### Stated goal
Each line of the data that includes the string "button" is to be copied out.

### Supplied material
- - -

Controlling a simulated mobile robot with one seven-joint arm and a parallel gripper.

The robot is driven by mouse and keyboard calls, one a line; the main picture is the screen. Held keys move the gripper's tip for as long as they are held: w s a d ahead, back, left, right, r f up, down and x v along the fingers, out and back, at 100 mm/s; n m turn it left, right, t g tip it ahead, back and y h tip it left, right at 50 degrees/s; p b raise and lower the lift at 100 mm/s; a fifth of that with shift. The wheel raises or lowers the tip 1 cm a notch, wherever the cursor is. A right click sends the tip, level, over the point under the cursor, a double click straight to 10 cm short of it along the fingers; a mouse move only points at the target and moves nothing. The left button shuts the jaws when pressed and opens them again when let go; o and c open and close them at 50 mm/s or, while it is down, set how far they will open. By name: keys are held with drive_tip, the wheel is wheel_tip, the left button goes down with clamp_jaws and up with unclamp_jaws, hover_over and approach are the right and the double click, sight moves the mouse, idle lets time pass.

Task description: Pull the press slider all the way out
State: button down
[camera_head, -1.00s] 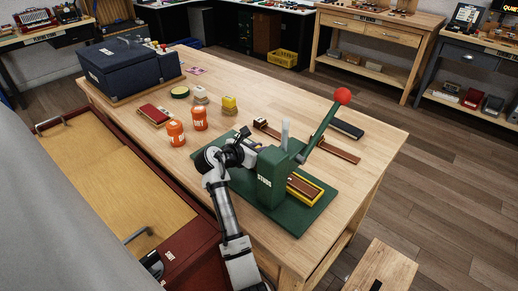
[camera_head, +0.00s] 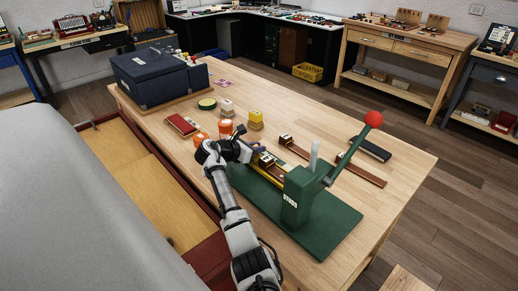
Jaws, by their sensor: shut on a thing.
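The green press (camera_head: 298,196), marked STUDS, stands on its green base (camera_head: 335,225) at the front right of the workbench. Its lever with a red ball (camera_head: 374,119) leans up to the right. The yellow press slider (camera_head: 272,180) sticks out of the press's left side, with a small dark red piece with pale spots (camera_head: 267,161) on it. My gripper (camera_head: 254,153) is at the slider's outer left end and is shut on it; my wrist partly hides the fingers and the grip.
Two orange jars (camera_head: 226,128) stand close behind my wrist. A red case (camera_head: 183,125), a yellow-topped stack (camera_head: 256,120) and a dark blue box (camera_head: 160,75) lie further back. A brown strip (camera_head: 360,174) and a black case (camera_head: 371,149) lie behind the press.

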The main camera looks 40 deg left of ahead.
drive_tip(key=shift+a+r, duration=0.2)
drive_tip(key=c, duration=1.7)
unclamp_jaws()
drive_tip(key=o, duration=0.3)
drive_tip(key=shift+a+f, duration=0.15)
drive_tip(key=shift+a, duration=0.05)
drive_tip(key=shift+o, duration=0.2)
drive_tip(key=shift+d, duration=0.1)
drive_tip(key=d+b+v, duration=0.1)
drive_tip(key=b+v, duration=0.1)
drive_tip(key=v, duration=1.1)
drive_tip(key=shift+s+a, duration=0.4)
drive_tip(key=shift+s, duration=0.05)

- - -

### Completed exercise
The robot is driven by mouse and keyboard calls, one a line; the main picture is the screen. Held keys move the gripper's tip for as long as they are held: w s a d ahead, back, left, right, r f up, down and x v along the fingers, out and back, at 100 mm/s; n m turn it left, right, t g tip it ahead, back and y h tip it left, right at 50 degrees/s; p b raise and lower the lift at 100 mm/s; a fifth of that with shift. The wheel raises or lowers the tip 1 cm a notch, wherever the cursor is. A right click sends the tip, level, over the point under the cursor, a double click straight to 10 cm short of it along the fingers; a mouse move only points at the target and moves nothing. The left button shuts the jaws when pressed and opens them again when let go; o and c open and close them at 50 mm/s or, while it is down, set how far they will open. By name: keys are held with drive_tip, the wheel is wheel_tip, the left button goes down with clamp_jaws and up with unclamp_jaws, hover_over and approach are the right and the double click, sight moves the mouse, idle lets time pass.
State: button down

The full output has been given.